** Start of Collected data **

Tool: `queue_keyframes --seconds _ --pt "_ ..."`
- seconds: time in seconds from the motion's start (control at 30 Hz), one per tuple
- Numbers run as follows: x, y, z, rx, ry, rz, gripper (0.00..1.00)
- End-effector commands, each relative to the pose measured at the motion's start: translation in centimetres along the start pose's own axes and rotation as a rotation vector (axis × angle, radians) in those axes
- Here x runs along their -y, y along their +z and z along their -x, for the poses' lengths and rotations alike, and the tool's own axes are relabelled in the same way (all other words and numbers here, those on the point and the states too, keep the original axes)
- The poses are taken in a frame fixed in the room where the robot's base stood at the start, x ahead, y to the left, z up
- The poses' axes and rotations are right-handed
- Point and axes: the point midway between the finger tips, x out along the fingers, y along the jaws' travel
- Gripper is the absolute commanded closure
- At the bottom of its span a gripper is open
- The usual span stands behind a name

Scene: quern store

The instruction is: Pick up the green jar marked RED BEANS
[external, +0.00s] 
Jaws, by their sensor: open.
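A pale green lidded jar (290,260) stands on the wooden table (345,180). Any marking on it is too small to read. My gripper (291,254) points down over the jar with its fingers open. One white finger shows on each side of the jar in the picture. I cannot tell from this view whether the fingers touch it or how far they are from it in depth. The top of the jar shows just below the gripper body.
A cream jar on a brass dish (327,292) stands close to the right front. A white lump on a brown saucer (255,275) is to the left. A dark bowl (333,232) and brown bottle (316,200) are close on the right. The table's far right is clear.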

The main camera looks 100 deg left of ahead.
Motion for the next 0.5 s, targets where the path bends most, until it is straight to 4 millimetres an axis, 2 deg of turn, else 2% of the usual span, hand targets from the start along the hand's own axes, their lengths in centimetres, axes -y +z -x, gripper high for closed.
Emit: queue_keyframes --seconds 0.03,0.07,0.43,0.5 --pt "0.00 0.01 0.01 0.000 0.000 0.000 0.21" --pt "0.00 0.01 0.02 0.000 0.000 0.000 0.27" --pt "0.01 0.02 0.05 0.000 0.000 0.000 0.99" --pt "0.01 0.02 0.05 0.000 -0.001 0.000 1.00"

** End of Collected data **

[To do] From the listing, tally every line with the word "ahead" in it and give only the tally.

[The output] 2